An article by Hermann Wäschke records the following:
Johann Michael Schrödter/Schröter, a day laborer (Tagelöhner) from Jesznitz, with his wife and 2 children, who made his living with his cart of hops (Hopfenkarren) and by selling porcelain (Porzellanhandel). His property on the Sandanger was sold for 20 Thaler from which 19 Thaler went for the payment of his debts. Schrödter/Schröter was born in Jeßnitz and had served in the Saxon army.
[Johann] Michael Schröder, a merchant (Kaufmann), his wife Anna, and children (Maria, age 9; Johann, age 1) arrived from Lübeck at the port of Oranienbaum on 4 July 1766 aboard the English frigate Love & Unity under the command of Skipper Thomas Fairfax.
Johann Mich. Schroeder, his wife Anna Rosina, and children (Maria Theresia, age 9; Joh. Michael, age 1) are recorded on the list of colonists being transported from St. Petersburg to Saratov in 1767.
They settled in the Volga German colony of Katharinenstadt on 7 June 1767. They are recorded on the 1767 census of Katharinenstadt in Household No. 42 where is wife is recorded as Anna Rosina Fischer.
The 1767 census records that Johann Michael Schröder came from the German village of Jesseitz [Jeßnitz?] in the Dessau-Anhalt region. The 1767 census records that Anna Rosina Fischer came from the German region of Sachsen (Saxony).

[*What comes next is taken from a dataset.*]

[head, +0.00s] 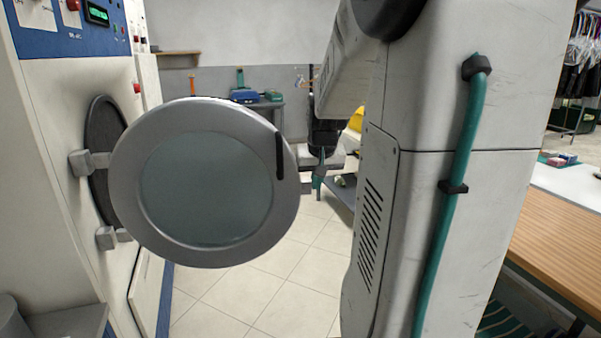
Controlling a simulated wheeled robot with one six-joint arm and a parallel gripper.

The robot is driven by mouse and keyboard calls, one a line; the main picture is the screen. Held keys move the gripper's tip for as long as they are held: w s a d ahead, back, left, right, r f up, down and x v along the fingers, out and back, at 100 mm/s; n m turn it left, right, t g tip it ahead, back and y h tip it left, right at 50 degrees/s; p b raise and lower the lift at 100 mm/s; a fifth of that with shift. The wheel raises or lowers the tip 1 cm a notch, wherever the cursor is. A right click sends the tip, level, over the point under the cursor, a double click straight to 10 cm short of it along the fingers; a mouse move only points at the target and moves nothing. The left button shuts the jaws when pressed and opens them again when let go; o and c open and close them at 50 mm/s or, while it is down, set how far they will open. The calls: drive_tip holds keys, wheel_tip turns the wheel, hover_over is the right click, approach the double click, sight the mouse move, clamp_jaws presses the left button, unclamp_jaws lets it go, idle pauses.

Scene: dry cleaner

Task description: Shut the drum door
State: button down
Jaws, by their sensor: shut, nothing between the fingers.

- Mai, Brent Alan and Dona Reeves-Marquardt. German Migration to the Russian Volga (1764-1767) (Lincoln, NE: American Historical Society of Germans from Russia, 2003): #1153.
- Pleve, Igor. Einwanderung in das Wolgagebiet, 1764-1767 Band 2 (Göttingen: Göttinger Arbeitskreis, 2001): 285.
- Pleve, Igor. Lists of Colonists to Russia in 1766: Reports by Ivan Kulberg (Saratov: Saratov State Technical University, 2010): #1575.
- Rauschenbach, Georg. Deutsche Kolonisten auf dem Weg von St. Petersburg nach Saratow: Transportlisten von 1766-1767 (Moscow: G.V. Rauschenbach, 2017): #1075-1078.
- Wäschke, Hermann. "Deutsche Familien in Russland" in Roland, Archiv für Stamm- und Wappenkunde, Jubiläumsschrift, 18 January 1912: 83.